Still, it was a strange stay in Paris. We had two weeks of wonderful romance, and in the evening we sat on the balcony of the apartment and discussed his brother possibly being the Unabomber. I had to listen to David telling me that my suspicions about his brother were unjustified.
McPheeters: And what was the experience like for you, David?
David Kaczynski: It was strange, in that it had to be a joint decision, I think for a couple of reasons. One was that our whole family was in denial about the extent of Ted's illness. I think that in some ways you could relate our denial to some of the family's beliefs, which were that it was OK to be different, that we were different from other people, and that it was OK if Ted was different. It was OK if Ted didn't follow the normal career track that someone as brilliant as he was would ordinarily follow.

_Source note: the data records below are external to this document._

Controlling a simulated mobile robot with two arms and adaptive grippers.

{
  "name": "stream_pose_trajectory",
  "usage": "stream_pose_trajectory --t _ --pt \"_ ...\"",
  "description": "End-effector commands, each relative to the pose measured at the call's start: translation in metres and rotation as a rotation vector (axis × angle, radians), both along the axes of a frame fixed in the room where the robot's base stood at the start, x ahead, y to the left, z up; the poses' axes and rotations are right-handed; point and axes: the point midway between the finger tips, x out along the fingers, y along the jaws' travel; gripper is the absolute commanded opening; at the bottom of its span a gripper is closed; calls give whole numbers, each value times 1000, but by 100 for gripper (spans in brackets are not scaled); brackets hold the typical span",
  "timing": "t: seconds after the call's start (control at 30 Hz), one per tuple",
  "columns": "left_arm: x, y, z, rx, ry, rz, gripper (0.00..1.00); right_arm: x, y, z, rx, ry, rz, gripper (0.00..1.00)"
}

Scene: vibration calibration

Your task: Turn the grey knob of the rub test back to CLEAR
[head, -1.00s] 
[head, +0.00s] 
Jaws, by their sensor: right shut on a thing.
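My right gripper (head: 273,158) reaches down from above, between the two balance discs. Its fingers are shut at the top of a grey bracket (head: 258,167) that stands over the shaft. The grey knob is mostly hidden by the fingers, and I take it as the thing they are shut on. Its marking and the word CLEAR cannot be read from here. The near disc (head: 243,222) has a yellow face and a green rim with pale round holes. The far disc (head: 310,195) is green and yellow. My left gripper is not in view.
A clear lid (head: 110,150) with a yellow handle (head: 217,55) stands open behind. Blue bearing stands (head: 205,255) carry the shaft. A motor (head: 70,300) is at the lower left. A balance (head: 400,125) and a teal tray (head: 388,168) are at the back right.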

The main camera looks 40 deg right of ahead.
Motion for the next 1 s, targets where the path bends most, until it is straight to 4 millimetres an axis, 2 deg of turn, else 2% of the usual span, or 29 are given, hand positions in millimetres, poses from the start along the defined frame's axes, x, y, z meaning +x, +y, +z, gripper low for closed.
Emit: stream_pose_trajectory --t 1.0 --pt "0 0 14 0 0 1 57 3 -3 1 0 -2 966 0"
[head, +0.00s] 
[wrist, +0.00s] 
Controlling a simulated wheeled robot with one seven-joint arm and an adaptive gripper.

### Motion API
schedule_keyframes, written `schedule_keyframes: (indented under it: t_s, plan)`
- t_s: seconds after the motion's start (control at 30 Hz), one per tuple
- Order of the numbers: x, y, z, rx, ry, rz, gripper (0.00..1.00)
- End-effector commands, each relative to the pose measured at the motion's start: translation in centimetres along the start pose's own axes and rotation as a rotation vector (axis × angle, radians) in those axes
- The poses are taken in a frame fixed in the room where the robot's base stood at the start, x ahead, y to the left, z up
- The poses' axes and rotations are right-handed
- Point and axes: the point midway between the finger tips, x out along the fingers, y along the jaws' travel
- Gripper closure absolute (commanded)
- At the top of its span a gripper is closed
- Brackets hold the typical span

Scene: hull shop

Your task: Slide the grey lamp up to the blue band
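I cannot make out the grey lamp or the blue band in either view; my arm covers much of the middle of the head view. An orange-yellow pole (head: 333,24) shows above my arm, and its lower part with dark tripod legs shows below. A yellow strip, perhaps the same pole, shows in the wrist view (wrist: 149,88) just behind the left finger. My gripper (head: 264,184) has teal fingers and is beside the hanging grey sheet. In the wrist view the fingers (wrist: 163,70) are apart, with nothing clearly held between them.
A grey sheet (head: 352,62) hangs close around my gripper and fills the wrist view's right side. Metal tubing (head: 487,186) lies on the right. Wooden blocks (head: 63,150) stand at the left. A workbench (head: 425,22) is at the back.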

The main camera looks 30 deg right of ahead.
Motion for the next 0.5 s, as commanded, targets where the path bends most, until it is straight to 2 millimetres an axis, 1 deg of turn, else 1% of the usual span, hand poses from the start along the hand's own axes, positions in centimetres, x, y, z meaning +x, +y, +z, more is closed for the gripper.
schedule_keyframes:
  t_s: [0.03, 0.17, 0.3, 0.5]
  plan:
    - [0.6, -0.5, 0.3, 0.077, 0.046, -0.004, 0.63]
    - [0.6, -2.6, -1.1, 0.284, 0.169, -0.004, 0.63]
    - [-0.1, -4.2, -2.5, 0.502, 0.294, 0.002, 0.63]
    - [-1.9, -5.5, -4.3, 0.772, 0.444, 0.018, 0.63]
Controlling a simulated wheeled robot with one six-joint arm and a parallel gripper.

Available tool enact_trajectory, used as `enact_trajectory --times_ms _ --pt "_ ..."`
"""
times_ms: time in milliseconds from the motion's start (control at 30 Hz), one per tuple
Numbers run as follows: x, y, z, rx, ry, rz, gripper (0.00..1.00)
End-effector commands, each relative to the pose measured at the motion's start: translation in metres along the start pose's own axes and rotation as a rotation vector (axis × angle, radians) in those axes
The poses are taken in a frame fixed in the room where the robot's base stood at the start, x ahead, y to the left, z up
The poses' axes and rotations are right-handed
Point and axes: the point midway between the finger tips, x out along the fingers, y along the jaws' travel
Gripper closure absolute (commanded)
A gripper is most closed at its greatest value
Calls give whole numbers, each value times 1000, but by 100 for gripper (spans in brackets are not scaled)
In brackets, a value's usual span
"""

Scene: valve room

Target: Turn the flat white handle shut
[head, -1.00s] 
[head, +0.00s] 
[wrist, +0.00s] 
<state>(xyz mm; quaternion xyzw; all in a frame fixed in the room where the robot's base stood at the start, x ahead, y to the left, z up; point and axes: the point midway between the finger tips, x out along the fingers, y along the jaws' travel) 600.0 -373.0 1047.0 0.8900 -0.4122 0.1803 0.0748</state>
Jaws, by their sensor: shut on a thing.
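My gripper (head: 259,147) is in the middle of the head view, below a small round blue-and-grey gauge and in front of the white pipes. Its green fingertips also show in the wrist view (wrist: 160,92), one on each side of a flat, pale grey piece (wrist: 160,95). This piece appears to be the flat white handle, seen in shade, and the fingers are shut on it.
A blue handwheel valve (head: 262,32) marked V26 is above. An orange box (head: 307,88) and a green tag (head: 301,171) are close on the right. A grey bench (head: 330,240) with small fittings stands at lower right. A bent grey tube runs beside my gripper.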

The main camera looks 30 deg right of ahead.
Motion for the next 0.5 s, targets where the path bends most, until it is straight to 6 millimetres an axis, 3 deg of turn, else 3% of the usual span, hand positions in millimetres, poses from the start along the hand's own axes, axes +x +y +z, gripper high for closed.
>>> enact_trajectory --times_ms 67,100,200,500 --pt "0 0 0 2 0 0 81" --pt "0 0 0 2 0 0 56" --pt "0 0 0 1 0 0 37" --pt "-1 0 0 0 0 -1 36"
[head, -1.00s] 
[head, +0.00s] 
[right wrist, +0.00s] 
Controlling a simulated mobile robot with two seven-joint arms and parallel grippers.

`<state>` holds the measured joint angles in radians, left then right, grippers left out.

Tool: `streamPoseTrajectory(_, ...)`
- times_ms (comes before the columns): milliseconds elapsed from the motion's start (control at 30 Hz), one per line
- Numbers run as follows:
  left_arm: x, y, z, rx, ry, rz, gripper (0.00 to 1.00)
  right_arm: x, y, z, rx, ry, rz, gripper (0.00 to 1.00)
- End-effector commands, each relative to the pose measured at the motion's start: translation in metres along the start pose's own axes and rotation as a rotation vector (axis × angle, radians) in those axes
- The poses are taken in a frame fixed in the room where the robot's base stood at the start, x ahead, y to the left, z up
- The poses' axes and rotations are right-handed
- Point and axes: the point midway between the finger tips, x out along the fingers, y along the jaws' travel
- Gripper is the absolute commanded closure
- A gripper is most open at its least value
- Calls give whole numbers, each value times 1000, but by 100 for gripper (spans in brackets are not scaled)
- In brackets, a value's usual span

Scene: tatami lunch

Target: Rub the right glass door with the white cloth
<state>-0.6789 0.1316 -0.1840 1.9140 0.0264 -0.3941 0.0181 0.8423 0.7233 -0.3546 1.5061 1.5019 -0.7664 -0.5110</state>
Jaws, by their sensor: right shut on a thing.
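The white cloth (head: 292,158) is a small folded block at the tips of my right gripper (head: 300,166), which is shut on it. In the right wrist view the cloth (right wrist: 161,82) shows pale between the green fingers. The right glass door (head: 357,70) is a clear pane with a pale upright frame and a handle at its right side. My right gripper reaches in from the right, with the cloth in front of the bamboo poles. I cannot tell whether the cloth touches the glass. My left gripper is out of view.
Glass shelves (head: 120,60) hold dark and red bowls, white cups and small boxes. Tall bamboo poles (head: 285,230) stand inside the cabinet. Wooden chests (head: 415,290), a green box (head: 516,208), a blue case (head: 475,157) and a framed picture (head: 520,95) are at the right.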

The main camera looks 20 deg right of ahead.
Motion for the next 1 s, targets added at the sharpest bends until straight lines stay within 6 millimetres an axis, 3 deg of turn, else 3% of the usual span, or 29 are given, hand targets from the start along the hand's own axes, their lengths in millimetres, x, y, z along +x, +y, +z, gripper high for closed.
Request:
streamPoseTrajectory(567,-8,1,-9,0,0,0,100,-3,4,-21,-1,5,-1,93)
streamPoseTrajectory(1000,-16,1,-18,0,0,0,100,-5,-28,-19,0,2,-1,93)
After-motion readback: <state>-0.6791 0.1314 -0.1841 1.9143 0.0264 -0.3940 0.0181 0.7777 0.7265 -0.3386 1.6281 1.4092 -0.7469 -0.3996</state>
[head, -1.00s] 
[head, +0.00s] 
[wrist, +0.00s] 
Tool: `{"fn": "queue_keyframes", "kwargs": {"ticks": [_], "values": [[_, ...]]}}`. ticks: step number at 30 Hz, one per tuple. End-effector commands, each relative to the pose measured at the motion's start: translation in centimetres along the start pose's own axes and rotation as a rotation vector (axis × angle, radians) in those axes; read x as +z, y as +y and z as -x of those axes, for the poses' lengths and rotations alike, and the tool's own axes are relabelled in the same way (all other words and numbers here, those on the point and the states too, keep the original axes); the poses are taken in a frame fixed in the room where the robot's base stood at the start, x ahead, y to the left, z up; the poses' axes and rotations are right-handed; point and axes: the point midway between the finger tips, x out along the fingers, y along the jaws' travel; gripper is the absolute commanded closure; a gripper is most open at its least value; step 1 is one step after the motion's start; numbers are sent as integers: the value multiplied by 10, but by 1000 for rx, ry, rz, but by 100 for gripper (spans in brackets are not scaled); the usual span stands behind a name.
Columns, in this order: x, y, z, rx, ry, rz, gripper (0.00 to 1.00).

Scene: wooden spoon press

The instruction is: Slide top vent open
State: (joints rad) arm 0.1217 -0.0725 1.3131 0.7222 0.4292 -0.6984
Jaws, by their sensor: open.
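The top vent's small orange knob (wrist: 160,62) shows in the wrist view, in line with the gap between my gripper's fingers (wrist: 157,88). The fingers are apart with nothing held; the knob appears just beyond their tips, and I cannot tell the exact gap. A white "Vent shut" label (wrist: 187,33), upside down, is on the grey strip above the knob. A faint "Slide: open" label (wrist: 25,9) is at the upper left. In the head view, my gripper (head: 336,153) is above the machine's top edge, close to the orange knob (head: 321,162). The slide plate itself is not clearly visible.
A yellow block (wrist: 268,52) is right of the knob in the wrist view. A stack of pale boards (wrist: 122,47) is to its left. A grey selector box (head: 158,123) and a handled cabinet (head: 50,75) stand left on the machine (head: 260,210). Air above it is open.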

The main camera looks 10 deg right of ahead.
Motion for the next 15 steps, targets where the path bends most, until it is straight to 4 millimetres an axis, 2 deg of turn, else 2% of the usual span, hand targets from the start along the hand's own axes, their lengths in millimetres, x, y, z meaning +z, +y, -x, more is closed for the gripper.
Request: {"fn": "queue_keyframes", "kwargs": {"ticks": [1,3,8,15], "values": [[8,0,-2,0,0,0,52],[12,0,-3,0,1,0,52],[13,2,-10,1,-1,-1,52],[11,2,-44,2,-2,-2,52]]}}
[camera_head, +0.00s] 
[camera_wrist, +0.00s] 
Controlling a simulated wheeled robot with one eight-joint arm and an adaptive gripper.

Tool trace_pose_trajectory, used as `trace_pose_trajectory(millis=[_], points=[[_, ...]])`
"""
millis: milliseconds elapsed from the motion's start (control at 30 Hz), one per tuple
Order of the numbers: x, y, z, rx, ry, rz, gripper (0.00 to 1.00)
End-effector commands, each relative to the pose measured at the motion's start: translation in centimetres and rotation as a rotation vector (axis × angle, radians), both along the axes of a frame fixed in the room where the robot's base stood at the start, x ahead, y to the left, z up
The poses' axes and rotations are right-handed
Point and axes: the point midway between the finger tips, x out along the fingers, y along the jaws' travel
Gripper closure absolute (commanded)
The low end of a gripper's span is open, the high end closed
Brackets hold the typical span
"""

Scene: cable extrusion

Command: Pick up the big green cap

But I think there was a deep fear that many families feel when mental illness strikes, that there is something wrong with the whole family. It's a tremendous stigma. There is tremendous shame associated with it. It took Linda, somebody outside the family who saw more clearly, to press me on this issue. She had persuaded me back in 1991 to take some of my brother's letters to a psychiatrist, and the psychiatrist confirmed that he thought Ted was very ill and isolation was definitely negative for him. There was not a good prognosis for him. At the same time, the legalities left very little to do, so we just kind of let things be and hoped that Ted would find help or seek us out when he realized he needed help.
I began taking this seriously only when Linda insisted that I read the Unabomber manifesto. I was confident when I approached it that I would be able to tell her in a page or two that this was certainly not my brother. I felt a sudden fear when I realized that I couldn't give her that assurance. I was the one who knew Ted. Linda had never met Ted, except through my stories about my brother. But she had very strong intuition and depended on me for information, for feedback. After we had retrieved more letters from my mother's home and compared them to parts of the manifesto, I said there might be a 50-50 chance. And I felt how immediately disturbed Linda was at that point. For the first time the mirror that I was in our relationship was confirming to her that her intuitions, her fears, might be accurate.